The egg shares are in the fridge in our kitchen area with a check in sheet
on the refrigerator door.

Please enter and exit the driveway slowly as it is only wide enough
for one car. Watch for folks walking and the undulations of the
parking area.

 When parking, be aware of the large rocks at the entrance of the
driveway and please do not drive where the grass is not short as there
are outcroppings and rocks lurking.

If you will not be coming on your regularly scheduled pick up day,
please let us know, even if you will not be switching days so we know
how much to harvest and whether or not to expect you.
Summer Greens (Cabbage and Collards)(cooking advice!)
The height of summer brings a time when it is difficult to grow tasty tender young greens for salads and such, but we have many tasty tender sweet cabbages and the collard greens are looking a little less like something to fan yourself with and more like something to eat for dinner. I cook both in a similar manner, simmering the collards a bit longer to get them tender.
Braised Cabbage/Collards
Remove core and stems from cabbage/collard. Slice cabbage/collards into very fine slivers. Place in a pot with water to cover the bottom, and add a bit of salt to taste and bring the water out of the greens. Slice an onion and add it to the greens.
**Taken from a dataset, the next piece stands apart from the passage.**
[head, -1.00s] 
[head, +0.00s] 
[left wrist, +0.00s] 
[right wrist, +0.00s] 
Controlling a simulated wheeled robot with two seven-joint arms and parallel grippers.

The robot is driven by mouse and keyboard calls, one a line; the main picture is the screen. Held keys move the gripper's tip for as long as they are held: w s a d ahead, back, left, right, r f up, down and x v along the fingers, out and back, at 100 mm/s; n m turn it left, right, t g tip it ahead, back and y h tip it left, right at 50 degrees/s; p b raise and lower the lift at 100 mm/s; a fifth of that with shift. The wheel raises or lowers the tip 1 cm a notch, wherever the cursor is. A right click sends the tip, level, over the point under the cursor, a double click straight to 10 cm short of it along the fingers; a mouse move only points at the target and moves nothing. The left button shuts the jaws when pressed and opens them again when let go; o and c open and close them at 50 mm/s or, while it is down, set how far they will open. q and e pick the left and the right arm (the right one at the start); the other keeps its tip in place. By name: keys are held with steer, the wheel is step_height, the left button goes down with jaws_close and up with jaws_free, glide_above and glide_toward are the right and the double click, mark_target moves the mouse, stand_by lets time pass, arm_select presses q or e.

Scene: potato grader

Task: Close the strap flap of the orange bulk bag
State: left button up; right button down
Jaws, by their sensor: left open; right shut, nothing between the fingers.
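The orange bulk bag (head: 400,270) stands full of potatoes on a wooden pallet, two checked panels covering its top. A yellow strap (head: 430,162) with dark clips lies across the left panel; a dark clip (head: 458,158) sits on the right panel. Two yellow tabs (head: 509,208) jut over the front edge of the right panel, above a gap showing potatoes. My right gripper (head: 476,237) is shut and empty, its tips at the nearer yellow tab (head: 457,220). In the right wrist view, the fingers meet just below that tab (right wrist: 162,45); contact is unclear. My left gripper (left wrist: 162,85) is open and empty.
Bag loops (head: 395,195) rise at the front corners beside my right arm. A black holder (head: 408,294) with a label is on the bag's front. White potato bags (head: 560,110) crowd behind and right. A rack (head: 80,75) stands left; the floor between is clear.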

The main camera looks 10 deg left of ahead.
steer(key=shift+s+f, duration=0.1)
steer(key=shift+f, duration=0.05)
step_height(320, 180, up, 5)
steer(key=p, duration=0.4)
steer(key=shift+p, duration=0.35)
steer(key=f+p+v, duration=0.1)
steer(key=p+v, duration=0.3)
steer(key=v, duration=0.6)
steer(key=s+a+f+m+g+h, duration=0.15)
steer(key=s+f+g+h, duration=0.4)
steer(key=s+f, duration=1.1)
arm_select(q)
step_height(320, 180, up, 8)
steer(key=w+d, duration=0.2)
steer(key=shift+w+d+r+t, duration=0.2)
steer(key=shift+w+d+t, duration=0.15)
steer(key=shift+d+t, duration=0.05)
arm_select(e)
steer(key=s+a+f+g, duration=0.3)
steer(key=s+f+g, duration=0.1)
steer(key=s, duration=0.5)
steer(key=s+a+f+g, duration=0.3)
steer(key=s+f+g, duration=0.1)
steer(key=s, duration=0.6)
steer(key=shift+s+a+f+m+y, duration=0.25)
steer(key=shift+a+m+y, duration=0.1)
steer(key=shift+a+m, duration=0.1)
Bring the water to a boil and simmer the greens until they are cooked to your desired tenderness (the cabbage takes around 15 minutes, the collards close to 30, but keep an eye on them to be sure not to overcook them) I like to add butter to the Cabbage when done cooking and something acidic (vinegar or tomatoes) to the collards along with coconut oil or cooked bacon/lard, depending on how you swing.

A little something else
Cloths of Heaven (submitted by member Melanie Parks, inspired by last week's poem)

Had I the heavens' embroidered cloths,

Enwrought with golden and silver light,

The blue and the dim and the dark cloths

Of night and light and the half-light,

I would spread the cloths under your feet:

But I, being poor, have only my dreams;

I have spread my dreams under your feet;

Tread softly because you tread on my dreams.